(The following borrows heavily from Matt Amt’s Handbook for Legionaries)
The javelin (pilum), the legionary’s first-use weapon, was 5-1/2′ to 7 feet in length, and consisted of a long iron head with a small point, attached to a wooden shaft. At left, three pila-armed legionaries stand sentry before a forbidding forest.
The head: Pilum heads are 14″ to 30″ long, with pyramidal or barbed points about 2″ long. The bottom end or the iron half widens into a flat tang, which is riveted into the widened top of the wood shaft. The iron shanks are about 1/4″ thick (squared) below the point, swelling to 3/8″ or 1/2″ square at the base. The rectangular tang is an inch or more wide. (Before forging the tang, it’s a good idea to fold up c. 6″ of the shank, then flatten, to strengthen the tang and allow more width.) Some tanged pila are shown with a spherical weight, presumed to be lead, behind the joint block.

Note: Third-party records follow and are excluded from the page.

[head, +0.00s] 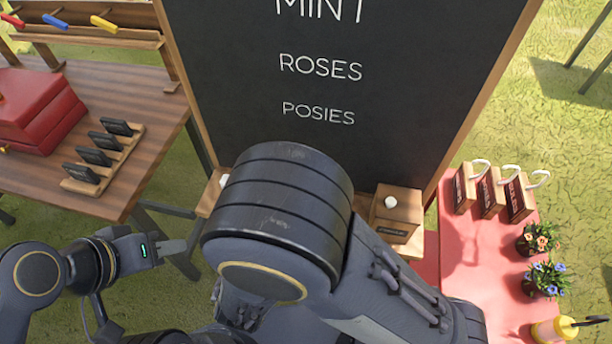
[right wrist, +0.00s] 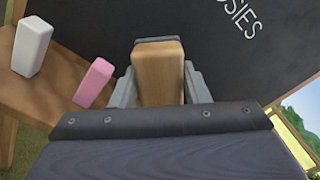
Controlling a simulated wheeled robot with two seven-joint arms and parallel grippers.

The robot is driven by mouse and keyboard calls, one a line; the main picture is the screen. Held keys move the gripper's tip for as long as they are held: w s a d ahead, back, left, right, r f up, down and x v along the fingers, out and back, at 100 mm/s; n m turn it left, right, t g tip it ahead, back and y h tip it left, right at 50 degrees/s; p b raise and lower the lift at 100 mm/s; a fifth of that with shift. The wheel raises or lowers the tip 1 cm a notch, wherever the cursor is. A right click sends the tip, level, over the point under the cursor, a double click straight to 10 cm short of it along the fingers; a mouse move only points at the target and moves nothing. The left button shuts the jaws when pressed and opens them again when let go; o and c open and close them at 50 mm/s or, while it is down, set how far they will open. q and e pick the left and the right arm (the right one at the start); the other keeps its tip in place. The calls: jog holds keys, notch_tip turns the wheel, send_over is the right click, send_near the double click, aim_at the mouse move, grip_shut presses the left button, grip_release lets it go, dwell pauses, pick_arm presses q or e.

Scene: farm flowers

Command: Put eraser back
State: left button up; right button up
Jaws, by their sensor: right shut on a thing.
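The eraser (right wrist: 158,75) is a wooden block with a dark grey far edge. In the right wrist view my right gripper (right wrist: 160,85) is shut on it, one finger on each side. The chalkboard (head: 330,60) with white lettering stands ahead, and it fills the back of the right wrist view (right wrist: 215,40). The wooden ledge (right wrist: 50,95) is to the left of the eraser there, with the eraser apart from it. In the head view my right arm hides the eraser and gripper. My left gripper (head: 170,248) is low at the left, away from the board; its jaw gap is unclear.
A white chalk (right wrist: 31,45) and a pink chalk (right wrist: 95,83) stand on the ledge. A wooden box (head: 397,213) is at the ledge's right end. A wooden table (head: 110,80) stands left; a red table (head: 480,260) with flowerpots and labelled boxes stands right.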

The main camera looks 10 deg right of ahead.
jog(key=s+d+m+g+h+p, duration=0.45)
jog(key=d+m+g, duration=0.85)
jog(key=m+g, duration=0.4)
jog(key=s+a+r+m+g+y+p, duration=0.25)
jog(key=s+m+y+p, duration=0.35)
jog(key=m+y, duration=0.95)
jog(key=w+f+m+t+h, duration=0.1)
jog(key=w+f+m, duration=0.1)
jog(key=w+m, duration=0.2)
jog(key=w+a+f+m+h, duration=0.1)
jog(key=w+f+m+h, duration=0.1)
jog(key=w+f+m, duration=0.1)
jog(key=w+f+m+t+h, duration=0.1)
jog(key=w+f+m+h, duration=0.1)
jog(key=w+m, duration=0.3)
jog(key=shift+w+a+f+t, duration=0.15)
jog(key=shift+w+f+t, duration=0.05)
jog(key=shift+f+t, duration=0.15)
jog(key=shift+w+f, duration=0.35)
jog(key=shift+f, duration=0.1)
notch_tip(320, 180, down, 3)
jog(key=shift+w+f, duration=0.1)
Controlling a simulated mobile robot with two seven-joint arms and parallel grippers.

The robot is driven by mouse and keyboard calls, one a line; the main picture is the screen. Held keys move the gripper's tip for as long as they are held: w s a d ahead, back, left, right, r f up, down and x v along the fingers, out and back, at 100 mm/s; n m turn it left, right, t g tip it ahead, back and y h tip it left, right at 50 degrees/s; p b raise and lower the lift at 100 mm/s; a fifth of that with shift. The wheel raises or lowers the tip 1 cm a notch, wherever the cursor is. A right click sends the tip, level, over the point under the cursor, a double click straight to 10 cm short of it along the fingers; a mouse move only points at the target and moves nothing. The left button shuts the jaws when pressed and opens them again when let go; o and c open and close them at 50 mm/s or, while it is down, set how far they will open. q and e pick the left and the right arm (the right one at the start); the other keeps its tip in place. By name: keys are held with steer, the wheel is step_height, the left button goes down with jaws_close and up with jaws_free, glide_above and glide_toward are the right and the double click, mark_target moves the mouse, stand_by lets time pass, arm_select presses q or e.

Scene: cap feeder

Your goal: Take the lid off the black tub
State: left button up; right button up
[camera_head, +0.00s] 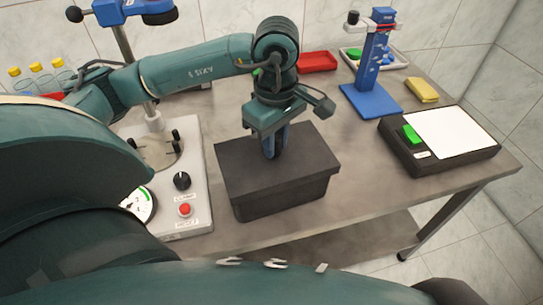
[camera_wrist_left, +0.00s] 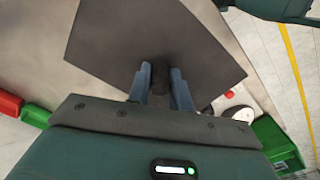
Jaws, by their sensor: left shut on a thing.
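The black tub (camera_head: 285,194) stands on the table near its front edge, right of the grey machine. Its black lid (camera_head: 308,158) lies level on top and seems to sit on the rim; I cannot tell if there is a gap. My left gripper (camera_head: 276,150) points down over the middle of the lid. Its blue fingers are shut on the lid's knob (camera_wrist_left: 160,77), which shows between them in the left wrist view. The lid (camera_wrist_left: 130,38) fills the middle of that view and hides the tub's inside. My right gripper is not in view.
A grey machine (camera_head: 197,190) with a gauge and a red button stands close left of the tub. A blue stand (camera_head: 372,75), a red tray (camera_head: 318,61), a yellow block (camera_head: 422,90) and a black scale-like box (camera_head: 440,145) stand right and behind. Bare table lies right of the tub.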

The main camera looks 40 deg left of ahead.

The shaft: The wood shaft is approximately 4’ long, and is made all in one piece, generally of ash wood. Most of the length is round in section, about 7/8″ to 1-1/8″ in diameter. At the top of the top of the shaft is the tapered, square-section “joint block”, 5″ to 8″ long. It is slotted to receive the tang, and capped with an iron ferrule or collett which is secured by 2 little iron wedges. (Since the ferrule is also tapered, it works best to allow a little of the wood to project above it, to be splayed out by the wedges.) Two or three rivets hold the tang in place.
All iron parts of the pilum should be black from the forge, imitated if necessary by heating the piece and wiping it with oil. The buttspike is a cone made by wrapping a triangle of sheet steel (20-gauge). The point is sometimes hammered into a square-section spike, but the seam is usually not forged shut. It is secured to the shaft with a small nail. The head can be riveted to the shaft with regular nails if you first heat the heads red hot and give them a few raps with a hammer to make them look forged. Use a washer at both ends of the nail and peen the end flat like a regular rivet. Washers can be cut from blackened sheet steel with a cold chisel; round washers can be used but first remove any galvanization and blacken them. The wood may be treated with linseed oil, but should not be stained. An ash 2×2 can be worked down to the proper shape by first sawing the shaft section down to 1″ square, then using a drawknife and rasp to round it. Then saw the joint block to its desired shape. Starting with a hole-digger handle–mostly round with a square-section end–is another option.
Usage: The pilum was probably thrown at a range of about 30 yards, just as the Roman line charged. The small point could penetrate a shield and wound the man behind it, or even pierce armor (at right, Dave Michaels / Flavius Crispus demonstrates proper pilum-tossing form). Any man with a pilum stuck in his shield would find the javelin’s weight so cumbersome that he would probably discard the shield. The pilum’s head shape prevented its easy removal, and the iron shank prevented its being cut off. (This shield-removing capability has always been over-emphasized–the pilum was designed to kill and maim.) Finally, no matter what the javelin hit, its iron shank was supposed to bend, so that an enemy could not throw it back. When the Romans were finished winning the battle, they could gather their pila and straighten them. During the Republic, each legionary carried two pila, one light and one heavy. Most illustrations of Imperial legionaries show only one pilum, but a few show two, both tanged and apparently identical. It would appear that two pila were still carried, but that there was no longer a “heavy” and a “light”.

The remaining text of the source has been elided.